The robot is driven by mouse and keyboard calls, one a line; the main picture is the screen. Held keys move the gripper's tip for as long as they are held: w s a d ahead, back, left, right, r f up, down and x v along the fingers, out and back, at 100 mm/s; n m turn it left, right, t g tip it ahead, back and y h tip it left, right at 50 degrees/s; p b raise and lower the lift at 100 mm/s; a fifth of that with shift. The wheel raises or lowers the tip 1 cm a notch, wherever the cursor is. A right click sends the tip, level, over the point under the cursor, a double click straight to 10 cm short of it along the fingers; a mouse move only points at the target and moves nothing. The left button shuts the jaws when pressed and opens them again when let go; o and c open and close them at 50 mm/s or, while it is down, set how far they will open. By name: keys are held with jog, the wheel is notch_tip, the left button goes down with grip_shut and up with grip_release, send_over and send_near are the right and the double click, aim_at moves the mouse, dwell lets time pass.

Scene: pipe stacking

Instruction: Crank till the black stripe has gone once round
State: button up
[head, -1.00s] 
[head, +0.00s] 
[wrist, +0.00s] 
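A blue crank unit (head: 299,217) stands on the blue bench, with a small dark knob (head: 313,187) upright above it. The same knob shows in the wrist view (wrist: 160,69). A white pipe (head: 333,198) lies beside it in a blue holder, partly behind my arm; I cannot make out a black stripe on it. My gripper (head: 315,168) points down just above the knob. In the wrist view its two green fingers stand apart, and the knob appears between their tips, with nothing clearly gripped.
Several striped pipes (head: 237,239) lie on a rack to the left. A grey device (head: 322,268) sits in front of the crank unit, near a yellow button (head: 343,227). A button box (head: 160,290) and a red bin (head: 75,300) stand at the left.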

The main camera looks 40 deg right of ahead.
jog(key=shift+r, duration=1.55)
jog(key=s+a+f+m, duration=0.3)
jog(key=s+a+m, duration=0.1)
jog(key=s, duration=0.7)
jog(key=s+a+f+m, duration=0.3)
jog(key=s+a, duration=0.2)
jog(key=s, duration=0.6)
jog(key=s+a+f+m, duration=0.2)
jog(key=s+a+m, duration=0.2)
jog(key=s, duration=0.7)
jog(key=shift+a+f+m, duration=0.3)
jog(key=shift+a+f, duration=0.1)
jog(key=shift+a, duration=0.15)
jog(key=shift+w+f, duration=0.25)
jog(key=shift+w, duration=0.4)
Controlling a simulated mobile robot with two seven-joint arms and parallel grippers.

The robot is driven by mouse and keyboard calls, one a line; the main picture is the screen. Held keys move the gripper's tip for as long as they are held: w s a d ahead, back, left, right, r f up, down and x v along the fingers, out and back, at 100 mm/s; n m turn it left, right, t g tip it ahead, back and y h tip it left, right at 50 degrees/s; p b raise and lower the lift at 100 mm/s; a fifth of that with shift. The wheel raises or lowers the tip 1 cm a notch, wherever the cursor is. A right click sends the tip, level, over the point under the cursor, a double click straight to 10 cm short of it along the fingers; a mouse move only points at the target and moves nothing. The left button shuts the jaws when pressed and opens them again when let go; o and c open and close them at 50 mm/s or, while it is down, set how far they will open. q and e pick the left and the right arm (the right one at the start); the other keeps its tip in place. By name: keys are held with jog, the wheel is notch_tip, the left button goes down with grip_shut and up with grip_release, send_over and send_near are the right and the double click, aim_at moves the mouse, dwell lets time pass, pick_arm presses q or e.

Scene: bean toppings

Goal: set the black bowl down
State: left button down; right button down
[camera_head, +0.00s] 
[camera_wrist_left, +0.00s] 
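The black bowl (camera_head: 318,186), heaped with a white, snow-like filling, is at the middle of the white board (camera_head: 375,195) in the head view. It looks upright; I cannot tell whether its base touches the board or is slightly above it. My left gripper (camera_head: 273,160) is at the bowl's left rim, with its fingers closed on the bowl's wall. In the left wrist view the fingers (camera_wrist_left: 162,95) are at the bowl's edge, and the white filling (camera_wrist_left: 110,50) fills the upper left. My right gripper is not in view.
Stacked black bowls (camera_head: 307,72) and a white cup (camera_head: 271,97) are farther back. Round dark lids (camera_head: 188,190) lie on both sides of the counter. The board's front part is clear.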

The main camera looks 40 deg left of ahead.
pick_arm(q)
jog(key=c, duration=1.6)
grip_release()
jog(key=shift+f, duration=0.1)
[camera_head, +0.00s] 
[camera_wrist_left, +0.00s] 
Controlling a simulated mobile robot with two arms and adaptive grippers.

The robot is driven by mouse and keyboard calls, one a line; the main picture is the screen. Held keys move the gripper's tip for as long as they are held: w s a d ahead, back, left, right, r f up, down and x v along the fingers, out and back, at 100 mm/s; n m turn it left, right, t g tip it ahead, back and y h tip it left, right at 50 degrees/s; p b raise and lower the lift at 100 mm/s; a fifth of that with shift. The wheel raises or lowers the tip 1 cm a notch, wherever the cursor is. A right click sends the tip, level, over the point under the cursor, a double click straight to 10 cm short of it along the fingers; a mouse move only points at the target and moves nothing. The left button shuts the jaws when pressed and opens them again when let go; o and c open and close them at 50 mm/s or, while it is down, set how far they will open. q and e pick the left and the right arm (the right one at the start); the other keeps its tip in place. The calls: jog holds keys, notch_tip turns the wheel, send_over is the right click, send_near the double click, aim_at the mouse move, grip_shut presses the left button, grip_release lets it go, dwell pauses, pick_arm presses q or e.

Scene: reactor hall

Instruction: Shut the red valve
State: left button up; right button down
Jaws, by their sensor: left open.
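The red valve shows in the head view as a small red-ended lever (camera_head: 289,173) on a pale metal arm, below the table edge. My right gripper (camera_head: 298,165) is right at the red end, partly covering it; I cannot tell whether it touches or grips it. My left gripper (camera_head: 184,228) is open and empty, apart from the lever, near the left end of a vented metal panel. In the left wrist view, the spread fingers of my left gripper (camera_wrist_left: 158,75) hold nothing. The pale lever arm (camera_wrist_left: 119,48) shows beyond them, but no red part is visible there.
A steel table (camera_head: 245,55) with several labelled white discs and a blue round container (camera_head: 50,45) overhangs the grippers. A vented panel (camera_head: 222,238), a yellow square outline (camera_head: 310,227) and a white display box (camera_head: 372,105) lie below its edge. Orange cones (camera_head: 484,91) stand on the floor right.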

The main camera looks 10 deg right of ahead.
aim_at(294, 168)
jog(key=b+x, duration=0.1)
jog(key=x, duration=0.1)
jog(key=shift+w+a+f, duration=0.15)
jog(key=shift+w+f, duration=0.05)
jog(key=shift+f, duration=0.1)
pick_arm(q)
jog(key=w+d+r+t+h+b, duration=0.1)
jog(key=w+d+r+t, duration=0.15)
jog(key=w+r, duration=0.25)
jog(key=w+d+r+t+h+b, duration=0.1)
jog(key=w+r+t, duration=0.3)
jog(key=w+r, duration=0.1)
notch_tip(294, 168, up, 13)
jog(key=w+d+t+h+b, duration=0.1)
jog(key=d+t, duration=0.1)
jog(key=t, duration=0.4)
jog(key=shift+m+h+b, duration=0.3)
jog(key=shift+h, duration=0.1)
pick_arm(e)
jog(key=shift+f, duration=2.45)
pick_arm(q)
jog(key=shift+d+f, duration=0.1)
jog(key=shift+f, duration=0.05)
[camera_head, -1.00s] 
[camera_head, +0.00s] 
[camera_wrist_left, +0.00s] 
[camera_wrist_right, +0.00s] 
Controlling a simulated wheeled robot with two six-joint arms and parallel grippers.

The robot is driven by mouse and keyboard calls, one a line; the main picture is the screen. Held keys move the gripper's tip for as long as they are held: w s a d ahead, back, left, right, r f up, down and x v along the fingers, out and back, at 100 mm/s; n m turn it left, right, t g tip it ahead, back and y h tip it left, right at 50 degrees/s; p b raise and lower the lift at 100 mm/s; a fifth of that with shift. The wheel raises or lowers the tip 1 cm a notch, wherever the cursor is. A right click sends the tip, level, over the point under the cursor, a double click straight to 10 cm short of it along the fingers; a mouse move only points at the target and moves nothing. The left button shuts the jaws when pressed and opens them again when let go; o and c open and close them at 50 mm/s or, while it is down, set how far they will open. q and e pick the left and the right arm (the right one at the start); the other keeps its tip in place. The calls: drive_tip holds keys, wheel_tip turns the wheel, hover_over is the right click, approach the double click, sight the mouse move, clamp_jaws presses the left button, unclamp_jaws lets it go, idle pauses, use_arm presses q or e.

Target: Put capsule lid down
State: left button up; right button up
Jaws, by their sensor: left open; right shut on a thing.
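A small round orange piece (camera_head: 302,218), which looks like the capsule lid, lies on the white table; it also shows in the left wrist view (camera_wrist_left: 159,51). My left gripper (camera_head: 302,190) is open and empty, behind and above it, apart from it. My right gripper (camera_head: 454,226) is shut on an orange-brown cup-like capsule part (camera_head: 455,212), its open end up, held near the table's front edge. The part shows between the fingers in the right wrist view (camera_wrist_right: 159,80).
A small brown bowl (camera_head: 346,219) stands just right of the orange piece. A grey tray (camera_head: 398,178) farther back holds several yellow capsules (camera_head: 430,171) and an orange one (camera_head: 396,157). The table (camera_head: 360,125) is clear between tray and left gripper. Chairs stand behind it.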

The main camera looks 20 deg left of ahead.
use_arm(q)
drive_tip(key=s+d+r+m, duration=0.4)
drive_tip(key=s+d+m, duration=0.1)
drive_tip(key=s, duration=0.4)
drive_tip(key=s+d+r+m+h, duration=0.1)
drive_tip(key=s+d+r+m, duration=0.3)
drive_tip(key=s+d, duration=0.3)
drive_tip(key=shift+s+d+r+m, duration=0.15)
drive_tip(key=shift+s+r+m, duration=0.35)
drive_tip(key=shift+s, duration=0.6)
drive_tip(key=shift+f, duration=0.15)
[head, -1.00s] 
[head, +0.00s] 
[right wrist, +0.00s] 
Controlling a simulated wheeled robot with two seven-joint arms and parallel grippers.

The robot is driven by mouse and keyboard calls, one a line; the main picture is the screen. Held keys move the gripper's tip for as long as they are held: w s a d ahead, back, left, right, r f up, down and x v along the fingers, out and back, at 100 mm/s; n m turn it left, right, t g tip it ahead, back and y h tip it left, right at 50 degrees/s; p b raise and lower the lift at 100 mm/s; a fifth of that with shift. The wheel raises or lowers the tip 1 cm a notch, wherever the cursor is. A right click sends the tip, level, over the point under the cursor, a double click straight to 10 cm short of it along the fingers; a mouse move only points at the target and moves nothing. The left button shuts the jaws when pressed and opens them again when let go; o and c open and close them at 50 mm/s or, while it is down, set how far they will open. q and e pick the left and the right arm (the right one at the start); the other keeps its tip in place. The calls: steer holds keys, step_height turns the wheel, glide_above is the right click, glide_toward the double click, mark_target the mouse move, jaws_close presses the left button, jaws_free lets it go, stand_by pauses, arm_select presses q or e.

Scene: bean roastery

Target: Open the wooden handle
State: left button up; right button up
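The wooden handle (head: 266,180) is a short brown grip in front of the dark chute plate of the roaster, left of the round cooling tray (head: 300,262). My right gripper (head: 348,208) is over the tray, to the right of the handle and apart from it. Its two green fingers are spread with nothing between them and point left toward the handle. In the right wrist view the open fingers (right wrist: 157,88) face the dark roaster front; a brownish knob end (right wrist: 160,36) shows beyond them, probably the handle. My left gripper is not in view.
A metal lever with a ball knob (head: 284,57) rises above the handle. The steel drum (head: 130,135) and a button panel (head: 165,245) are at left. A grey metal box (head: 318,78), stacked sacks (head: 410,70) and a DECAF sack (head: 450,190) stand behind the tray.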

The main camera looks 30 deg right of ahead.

====

> **JOB**: For this exercise, gather every line of the data that contains the word "simulated".

> **THE SOLUTION**:
Controlling a simulated mobile robot with two seven-joint arms and parallel grippers.
Controlling a simulated mobile robot with two arms and adaptive grippers.
Controlling a simulated wheeled robot with two six-joint arms and parallel grippers.
Controlling a simulated wheeled robot with two seven-joint arms and parallel grippers.

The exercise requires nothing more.